SET TASK
Please output exactly the run of lines that starts at the line with "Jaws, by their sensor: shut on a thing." and ends at the last line of the records below.

##### SOURCE RECORDS

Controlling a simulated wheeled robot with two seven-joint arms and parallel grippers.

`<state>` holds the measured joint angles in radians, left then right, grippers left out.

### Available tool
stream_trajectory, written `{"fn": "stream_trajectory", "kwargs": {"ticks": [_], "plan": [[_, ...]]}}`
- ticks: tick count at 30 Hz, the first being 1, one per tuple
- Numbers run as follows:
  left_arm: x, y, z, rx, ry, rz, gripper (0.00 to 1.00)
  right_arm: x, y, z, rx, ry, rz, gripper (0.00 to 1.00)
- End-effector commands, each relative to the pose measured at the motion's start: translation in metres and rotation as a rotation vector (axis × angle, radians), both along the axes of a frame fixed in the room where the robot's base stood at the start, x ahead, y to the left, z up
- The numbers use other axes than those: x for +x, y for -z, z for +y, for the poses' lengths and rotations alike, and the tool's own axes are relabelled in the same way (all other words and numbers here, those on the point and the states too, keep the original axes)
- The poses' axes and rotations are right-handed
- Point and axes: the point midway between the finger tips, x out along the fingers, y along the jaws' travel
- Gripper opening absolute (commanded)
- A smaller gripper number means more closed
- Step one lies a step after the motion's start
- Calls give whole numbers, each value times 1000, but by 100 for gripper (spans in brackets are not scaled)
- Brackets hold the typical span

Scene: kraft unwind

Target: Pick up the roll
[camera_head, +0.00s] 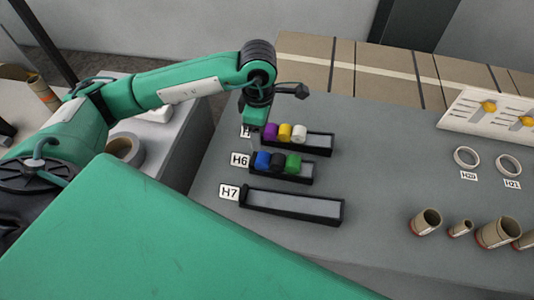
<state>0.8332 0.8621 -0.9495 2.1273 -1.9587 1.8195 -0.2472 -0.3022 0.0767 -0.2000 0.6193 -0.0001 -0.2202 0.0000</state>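My left arm reaches in from the left, and its gripper (251,134) points down at the left end of the back tray (318,144). It is small and partly merged with the tray behind it, so its opening cannot be made out. The back tray holds a purple roll (271,131), a yellow roll (285,132) and a white roll (299,133). The tray labelled H6 (305,180) holds a blue roll (263,160), a black roll (278,163) and a green roll (293,164). No roll is clearly seen between the fingers. My right gripper is out of view.
The H7 tray (292,205) is empty. Two pale rings (467,157) (508,165) lie at the right, labelled H20 and H21. Several brown tubes (426,221) stand at front right. A white panel (487,117) with yellow knobs is at far right. The grey tabletop between is clear.

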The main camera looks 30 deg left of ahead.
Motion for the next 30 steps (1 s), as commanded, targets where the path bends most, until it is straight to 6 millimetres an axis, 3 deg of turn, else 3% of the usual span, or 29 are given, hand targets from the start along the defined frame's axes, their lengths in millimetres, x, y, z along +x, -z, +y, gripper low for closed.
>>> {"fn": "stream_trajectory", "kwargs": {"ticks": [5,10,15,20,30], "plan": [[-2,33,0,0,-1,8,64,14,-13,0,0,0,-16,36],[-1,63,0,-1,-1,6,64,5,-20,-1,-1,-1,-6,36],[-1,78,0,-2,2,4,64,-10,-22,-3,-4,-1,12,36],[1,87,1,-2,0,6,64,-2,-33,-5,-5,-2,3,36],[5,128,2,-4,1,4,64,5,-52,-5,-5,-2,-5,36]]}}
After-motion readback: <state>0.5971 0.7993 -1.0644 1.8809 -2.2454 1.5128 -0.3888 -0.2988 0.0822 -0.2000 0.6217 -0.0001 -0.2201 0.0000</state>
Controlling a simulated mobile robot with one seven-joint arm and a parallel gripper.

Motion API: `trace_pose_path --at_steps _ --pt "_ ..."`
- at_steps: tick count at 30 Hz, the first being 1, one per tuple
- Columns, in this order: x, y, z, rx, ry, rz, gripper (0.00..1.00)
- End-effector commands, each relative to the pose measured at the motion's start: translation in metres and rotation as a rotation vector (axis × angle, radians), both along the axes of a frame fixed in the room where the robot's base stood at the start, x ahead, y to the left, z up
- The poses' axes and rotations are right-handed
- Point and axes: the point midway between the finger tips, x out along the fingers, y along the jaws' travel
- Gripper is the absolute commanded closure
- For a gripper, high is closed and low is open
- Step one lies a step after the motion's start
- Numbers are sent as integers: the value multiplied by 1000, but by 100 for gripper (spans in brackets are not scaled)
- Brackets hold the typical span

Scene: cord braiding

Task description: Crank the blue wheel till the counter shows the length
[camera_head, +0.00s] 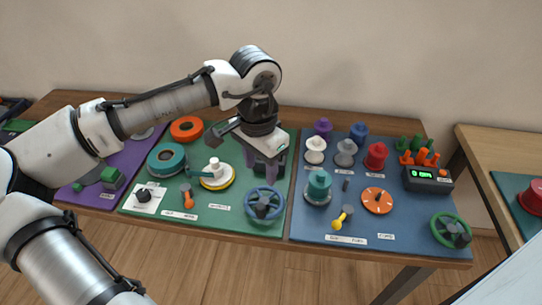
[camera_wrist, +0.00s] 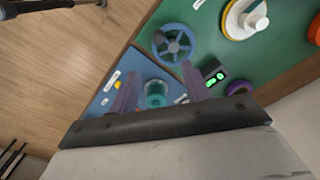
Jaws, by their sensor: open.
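The blue wheel (camera_head: 264,205) lies at the front right of the green board, with a dark hub and knob. It also shows in the wrist view (camera_wrist: 175,43), above and beyond the fingers. My gripper (camera_head: 266,172) is open and empty, pointing down over the green board just behind the wheel. Its purple fingers (camera_wrist: 162,87) show apart in the wrist view. A dark counter with a lit green display (camera_wrist: 213,77) shows beside the right finger in the wrist view. In the head view my gripper mostly covers that counter. Its digits are too small to read.
The blue board (camera_head: 400,225) on the right holds a second counter (camera_head: 428,176), a green wheel (camera_head: 451,230), an orange dial (camera_head: 377,200) and several spools. A white disc with a knob (camera_head: 216,175) and a teal spool (camera_head: 167,160) stand left of my gripper.

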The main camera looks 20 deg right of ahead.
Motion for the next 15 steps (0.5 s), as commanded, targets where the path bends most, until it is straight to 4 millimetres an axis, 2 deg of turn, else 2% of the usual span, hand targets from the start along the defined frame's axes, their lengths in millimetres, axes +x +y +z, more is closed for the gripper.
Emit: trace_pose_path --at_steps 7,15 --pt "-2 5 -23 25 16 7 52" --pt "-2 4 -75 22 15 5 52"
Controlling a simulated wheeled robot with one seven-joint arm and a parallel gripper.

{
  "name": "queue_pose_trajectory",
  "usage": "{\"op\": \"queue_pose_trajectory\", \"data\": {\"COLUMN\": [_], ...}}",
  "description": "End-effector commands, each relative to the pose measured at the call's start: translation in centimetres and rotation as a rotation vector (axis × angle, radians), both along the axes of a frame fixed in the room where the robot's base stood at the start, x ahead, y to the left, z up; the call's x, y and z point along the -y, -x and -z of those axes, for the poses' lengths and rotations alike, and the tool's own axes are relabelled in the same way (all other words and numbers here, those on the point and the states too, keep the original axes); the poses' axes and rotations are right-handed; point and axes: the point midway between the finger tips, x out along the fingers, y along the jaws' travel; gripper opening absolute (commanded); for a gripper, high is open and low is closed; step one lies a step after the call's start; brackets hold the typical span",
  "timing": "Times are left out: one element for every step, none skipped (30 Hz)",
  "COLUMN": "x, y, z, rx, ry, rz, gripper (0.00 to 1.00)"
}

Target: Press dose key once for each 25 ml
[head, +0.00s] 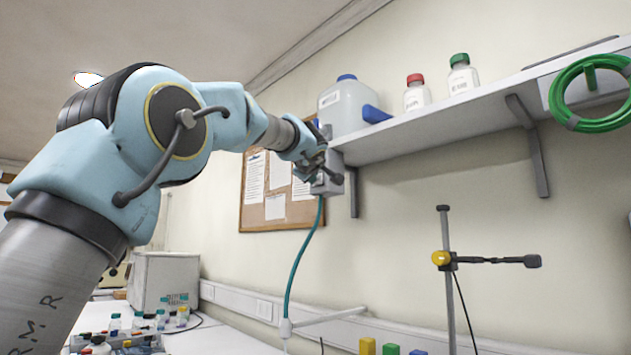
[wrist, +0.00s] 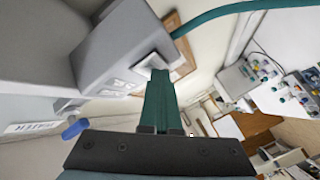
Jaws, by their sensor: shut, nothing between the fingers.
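The grey dosing box (head: 329,184) hangs at the left end of the wall shelf, with a teal hose (head: 303,253) running down from it. In the wrist view the box (wrist: 112,42) shows a pale square key (wrist: 153,62) and a group of small light keys or labels (wrist: 122,87) on its face. My gripper (head: 322,168) is at the box in the head view. In the wrist view its green fingers (wrist: 158,75) are together and empty, with the tips over or against the square key. I cannot tell whether they touch it, and they hide part of it.
A blue-capped jug (head: 347,106), a red-capped bottle (head: 416,93) and a green-capped bottle (head: 462,76) stand on the shelf (head: 440,124). A clamp stand (head: 447,285) is at the right. Small bottles (head: 160,319) crowd the bench at lower left. A nozzle (head: 286,327) ends the hose.

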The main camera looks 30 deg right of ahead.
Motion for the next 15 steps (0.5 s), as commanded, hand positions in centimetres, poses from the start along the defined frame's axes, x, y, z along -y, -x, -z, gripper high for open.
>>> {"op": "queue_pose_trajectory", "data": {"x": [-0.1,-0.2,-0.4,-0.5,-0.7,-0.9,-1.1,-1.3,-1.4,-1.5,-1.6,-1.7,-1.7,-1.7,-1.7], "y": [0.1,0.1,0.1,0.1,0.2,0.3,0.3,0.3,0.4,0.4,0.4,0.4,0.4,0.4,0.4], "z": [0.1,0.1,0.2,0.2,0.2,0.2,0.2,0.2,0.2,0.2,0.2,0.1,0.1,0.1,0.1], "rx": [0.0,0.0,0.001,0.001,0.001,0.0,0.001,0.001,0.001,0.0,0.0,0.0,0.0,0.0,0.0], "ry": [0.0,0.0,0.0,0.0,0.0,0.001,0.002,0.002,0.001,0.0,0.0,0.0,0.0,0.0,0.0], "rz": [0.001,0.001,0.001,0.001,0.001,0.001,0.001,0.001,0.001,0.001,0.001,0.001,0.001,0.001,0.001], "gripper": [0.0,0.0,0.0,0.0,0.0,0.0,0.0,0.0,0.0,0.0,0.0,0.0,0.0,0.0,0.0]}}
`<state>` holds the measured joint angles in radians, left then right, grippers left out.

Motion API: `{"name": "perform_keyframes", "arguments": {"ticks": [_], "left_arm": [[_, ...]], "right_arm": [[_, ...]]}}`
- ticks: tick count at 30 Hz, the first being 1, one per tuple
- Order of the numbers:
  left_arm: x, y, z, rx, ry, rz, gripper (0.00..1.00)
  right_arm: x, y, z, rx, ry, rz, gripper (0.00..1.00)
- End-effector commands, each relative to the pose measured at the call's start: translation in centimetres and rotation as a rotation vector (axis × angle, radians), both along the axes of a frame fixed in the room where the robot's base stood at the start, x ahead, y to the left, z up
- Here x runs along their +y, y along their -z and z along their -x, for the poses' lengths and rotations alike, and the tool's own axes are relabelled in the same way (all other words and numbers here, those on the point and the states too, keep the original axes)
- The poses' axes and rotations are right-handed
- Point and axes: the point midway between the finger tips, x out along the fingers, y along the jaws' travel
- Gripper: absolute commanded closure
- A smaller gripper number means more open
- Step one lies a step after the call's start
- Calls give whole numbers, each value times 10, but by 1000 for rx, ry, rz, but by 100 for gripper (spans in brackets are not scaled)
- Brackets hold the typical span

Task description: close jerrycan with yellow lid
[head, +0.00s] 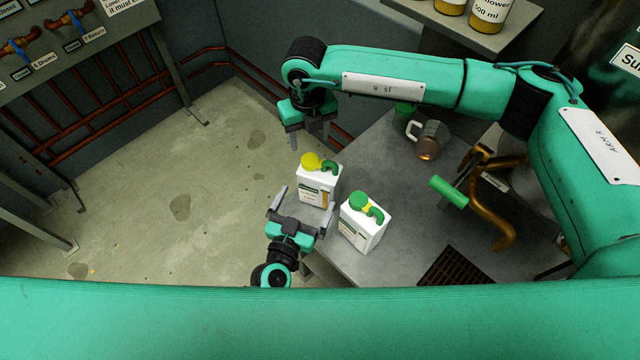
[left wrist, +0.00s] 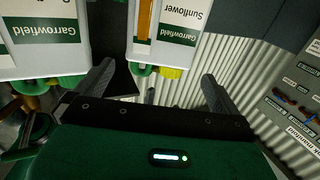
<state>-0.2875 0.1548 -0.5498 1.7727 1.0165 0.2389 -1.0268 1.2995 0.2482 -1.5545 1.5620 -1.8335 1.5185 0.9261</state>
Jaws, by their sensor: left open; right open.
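The white jerrycan (head: 314,188) with a yellow lid (head: 310,160) and green handle stands upright near the table's left edge. The lid is at its top; I cannot tell whether it is screwed down. In the left wrist view this jerrycan (left wrist: 166,45) appears upside down, its yellow lid (left wrist: 171,73) between the finger directions. My left gripper (head: 303,202) is open and empty, in front of this jerrycan, fingers pointing toward it; contact is unclear. Its fingers also show in the left wrist view (left wrist: 158,82). My right gripper (head: 309,138) is open and empty, pointing down behind and above the yellow lid.
A second white jerrycan (head: 361,228) with a green lid (head: 358,200) stands close right of the first. A jug (head: 430,138), a brown metal press with a green handle (head: 448,192) and a grate (head: 456,268) are farther right. Bare table (head: 400,240) lies between.

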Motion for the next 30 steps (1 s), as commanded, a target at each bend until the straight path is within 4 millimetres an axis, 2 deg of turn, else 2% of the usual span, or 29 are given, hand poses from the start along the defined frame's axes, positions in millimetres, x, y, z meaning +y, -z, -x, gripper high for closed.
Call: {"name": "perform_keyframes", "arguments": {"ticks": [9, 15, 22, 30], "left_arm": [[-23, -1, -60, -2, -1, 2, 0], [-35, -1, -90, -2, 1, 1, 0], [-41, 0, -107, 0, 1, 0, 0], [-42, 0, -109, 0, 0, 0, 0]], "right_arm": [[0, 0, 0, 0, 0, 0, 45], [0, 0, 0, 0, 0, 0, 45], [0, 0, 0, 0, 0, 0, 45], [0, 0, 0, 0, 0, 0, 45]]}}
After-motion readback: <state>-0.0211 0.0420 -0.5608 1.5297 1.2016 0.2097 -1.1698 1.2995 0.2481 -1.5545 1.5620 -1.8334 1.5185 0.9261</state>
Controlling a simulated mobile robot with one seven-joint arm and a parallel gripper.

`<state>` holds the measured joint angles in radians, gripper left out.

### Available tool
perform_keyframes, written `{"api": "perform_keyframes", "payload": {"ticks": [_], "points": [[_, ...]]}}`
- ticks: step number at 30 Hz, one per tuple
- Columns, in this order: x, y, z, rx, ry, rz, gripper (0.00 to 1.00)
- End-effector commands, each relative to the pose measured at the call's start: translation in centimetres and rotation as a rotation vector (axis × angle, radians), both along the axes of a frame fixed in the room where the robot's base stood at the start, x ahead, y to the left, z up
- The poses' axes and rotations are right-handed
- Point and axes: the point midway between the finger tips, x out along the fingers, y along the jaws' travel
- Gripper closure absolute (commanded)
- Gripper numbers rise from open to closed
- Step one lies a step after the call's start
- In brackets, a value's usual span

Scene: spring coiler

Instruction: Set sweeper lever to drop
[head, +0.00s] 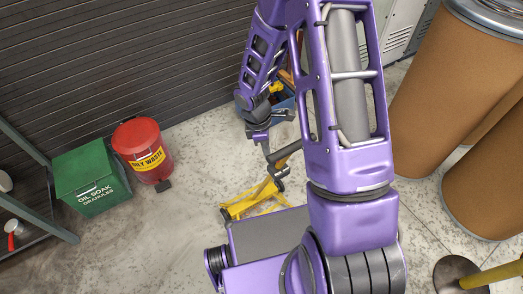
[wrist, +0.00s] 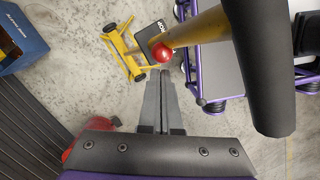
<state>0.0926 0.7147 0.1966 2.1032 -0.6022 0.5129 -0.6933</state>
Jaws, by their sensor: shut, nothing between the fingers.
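The yellow wheeled sweeper (head: 255,198) stands on the floor left of my base, and it also shows in the wrist view (wrist: 120,42). A yellow shaft (wrist: 205,24) runs from it to a thick dark grey grip (wrist: 258,70), close to the wrist camera. A red ball knob (wrist: 161,53) shows by the shaft; the lever arm under it is hardly visible. A black plate with white lettering (wrist: 150,35) lies behind the knob, mostly unreadable. My gripper (wrist: 164,88) is shut and empty, its tips just below the knob in the picture. A gap cannot be judged.
A red oily waste can (head: 143,150) and a green granules box (head: 90,177) stand at left by the dark slatted wall. A blue bin (head: 283,107) stands behind my gripper. Brown drums (head: 425,115) fill the right.

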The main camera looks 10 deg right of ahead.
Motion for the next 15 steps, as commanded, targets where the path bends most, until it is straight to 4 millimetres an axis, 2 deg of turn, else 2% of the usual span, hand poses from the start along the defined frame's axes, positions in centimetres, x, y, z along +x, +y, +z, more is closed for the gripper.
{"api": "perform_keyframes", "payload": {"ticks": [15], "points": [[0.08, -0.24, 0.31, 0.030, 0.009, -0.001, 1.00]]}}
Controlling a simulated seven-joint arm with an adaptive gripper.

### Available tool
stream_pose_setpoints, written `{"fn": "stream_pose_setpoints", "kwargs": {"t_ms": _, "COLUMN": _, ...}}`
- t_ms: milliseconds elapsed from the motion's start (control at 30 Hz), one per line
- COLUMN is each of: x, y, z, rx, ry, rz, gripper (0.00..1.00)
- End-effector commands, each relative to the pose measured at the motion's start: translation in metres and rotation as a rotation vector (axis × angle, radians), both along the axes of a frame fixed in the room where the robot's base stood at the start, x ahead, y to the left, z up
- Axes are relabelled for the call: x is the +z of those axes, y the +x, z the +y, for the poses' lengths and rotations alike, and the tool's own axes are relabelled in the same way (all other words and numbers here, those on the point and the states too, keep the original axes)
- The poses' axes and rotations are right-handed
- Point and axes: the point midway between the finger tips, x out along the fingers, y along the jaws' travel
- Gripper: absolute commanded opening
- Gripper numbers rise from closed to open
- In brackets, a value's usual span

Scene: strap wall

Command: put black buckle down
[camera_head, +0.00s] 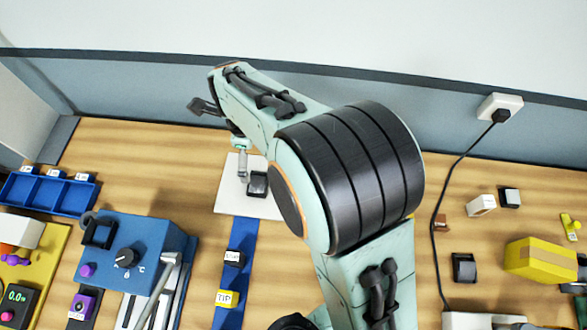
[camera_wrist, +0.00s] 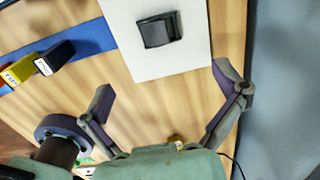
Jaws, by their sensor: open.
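A black buckle (camera_head: 257,184) lies on a white sheet (camera_head: 232,200) at the head of a blue strap (camera_head: 241,262). In the wrist view the black buckle (camera_wrist: 160,30) lies flat on the white sheet (camera_wrist: 185,60), near the top middle. My gripper (camera_wrist: 163,80) is open and empty, with its fingers spread wide and apart from the buckle. In the head view the gripper shows only partly, left of my arm, and its fingers are hard to make out.
A yellow "TIP" block (camera_head: 227,298) and a dark labelled block (camera_head: 234,258) sit on the strap. A blue box with a dial (camera_head: 130,256) and a blue tray (camera_head: 48,190) stand left. Another black piece (camera_head: 464,268) and a yellow box (camera_head: 540,258) lie right.

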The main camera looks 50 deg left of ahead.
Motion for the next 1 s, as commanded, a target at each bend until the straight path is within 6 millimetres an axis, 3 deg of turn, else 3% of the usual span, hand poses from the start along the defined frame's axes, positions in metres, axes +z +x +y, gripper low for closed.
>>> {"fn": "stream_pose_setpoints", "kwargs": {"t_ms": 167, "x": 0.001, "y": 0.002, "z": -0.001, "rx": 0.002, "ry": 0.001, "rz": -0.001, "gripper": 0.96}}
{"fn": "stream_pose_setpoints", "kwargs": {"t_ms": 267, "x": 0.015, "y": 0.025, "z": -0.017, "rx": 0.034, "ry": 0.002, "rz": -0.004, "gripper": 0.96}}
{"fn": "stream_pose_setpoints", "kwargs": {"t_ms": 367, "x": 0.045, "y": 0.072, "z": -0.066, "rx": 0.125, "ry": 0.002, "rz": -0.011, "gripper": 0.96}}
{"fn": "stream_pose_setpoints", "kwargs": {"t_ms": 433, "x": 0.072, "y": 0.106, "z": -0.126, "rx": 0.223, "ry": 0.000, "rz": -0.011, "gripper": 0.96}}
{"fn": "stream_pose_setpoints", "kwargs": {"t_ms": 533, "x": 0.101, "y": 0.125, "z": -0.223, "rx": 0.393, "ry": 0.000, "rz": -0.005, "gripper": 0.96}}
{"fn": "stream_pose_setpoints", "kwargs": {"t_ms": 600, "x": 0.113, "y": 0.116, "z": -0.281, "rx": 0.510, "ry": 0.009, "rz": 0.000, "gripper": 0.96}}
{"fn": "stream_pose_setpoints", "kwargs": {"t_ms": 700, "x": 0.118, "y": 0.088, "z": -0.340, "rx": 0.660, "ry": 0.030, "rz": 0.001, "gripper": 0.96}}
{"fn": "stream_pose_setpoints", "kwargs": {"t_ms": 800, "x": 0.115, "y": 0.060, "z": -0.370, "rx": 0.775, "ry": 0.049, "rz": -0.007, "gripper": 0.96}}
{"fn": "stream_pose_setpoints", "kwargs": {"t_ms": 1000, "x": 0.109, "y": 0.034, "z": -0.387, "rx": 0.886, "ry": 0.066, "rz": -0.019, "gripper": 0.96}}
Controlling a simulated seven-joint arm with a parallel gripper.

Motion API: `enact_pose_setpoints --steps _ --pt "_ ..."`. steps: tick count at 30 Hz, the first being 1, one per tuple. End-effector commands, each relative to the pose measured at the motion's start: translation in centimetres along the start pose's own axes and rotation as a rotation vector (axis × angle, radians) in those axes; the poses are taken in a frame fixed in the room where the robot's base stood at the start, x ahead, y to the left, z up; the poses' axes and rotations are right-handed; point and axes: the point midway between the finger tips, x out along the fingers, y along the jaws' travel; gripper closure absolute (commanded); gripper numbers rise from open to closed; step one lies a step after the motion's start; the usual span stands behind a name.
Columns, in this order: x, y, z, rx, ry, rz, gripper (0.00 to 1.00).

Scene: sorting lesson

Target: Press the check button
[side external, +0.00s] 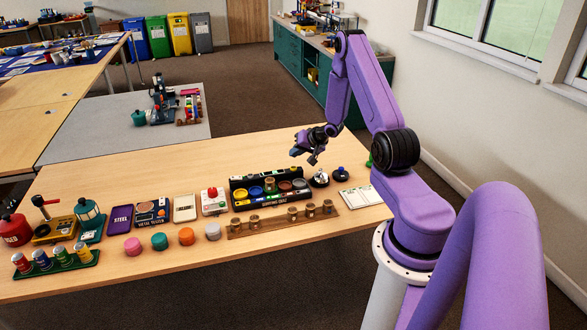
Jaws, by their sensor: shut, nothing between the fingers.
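A white box with a red button (212,192) on top stands on the wooden table, left of the black sorting rack. I cannot read a label on it, so I cannot tell whether it is the check button. My gripper (304,158) is shut and empty, above the table and to the right of the box. It is held in the air near the right end of the rack. Below it on the table are a round silver and black piece (320,179) and a dark piece with a blue knob (341,172).
The black rack (240,208) holds several coloured round pieces. A wooden strip (284,221) with several brass-coloured cups lies in front. Several coloured pucks (186,236), a metal tester (152,213) and a can tray (55,266) stand left. A white card (359,197) lies right.

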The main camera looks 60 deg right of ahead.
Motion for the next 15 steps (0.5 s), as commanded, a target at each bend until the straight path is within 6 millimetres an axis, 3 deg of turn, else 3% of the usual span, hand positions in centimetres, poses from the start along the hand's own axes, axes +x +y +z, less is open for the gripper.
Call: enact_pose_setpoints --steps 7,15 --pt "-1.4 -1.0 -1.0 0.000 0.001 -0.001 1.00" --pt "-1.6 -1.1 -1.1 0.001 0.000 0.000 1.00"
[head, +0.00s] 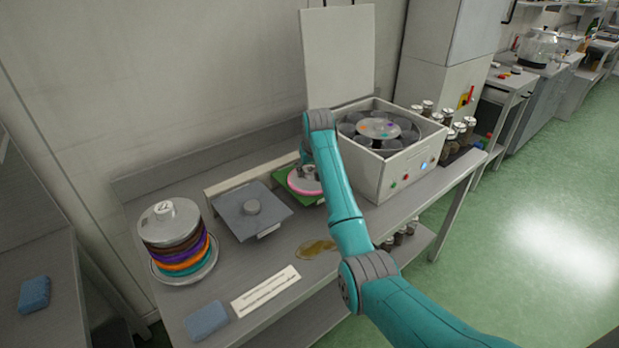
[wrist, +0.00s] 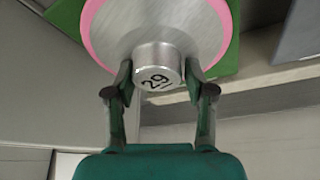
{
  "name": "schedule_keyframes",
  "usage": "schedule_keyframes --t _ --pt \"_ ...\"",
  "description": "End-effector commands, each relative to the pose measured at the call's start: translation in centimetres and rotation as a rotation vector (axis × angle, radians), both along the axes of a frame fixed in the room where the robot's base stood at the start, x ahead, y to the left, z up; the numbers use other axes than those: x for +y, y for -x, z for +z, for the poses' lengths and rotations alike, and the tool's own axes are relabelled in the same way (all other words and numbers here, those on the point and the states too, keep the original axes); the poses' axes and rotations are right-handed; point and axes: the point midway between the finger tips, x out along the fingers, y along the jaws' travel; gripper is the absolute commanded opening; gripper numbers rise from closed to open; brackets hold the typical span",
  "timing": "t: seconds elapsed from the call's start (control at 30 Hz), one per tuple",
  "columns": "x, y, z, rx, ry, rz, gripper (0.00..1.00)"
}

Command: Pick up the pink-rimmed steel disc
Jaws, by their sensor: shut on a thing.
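The pink-rimmed steel disc (head: 298,184) is at the green square plate (head: 283,180) on the bench, partly hidden behind my arm in the head view. In the wrist view the disc (wrist: 120,30) shows its brushed steel face, pink rim and a raised central knob (wrist: 158,62) marked 29. My gripper (wrist: 160,80) is shut on that knob, one finger on each side. The green plate (wrist: 238,40) shows behind the disc. I cannot tell whether the disc touches the plate or is a little above it.
A grey square plate with a knob (head: 252,212) lies left of the green plate. A stack of coloured discs (head: 180,240) stands at the left. An open white centrifuge-like box (head: 390,165) is at the right, with several jars (head: 460,133) beyond. A brown spill (head: 316,249) and a blue sponge (head: 207,320) lie in front.

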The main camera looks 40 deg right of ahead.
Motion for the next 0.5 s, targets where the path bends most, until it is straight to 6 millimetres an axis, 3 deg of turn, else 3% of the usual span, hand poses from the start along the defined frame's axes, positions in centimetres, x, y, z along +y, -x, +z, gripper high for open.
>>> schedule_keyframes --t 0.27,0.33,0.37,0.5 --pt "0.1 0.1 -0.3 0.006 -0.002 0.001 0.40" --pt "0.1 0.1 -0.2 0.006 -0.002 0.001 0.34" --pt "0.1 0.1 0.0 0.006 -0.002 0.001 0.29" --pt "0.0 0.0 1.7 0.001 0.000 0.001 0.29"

##########

EXERCISE SOLUTION
Jaws, by their sensor: shut on a thing.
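The pink-rimmed steel disc (head: 298,184) is at the green square plate (head: 283,180) on the bench, partly hidden behind my arm in the head view. In the wrist view the disc (wrist: 120,30) shows its brushed steel face, pink rim and a raised central knob (wrist: 158,62) marked 29. My gripper (wrist: 160,80) is shut on that knob, one finger on each side. The green plate (wrist: 238,40) shows behind the disc. I cannot tell whether the disc touches the plate or is a little above it.
A grey square plate with a knob (head: 252,212) lies left of the green plate. A stack of coloured discs (head: 180,240) stands at the left. An open white centrifuge-like box (head: 390,165) is at the right, with several jars (head: 460,133) beyond. A brown spill (head: 316,249) and a blue sponge (head: 207,320) lie in front.

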The main camera looks 40 deg right of ahead.
Motion for the next 0.5 s, targets where the path bends most, until it is straight to 6 millimetres an axis, 3 deg of turn, else 3% of the usual span, hand poses from the start along the defined frame's axes, positions in centimetres, x, y, z along +y, -x, +z, gripper high for open.
>>> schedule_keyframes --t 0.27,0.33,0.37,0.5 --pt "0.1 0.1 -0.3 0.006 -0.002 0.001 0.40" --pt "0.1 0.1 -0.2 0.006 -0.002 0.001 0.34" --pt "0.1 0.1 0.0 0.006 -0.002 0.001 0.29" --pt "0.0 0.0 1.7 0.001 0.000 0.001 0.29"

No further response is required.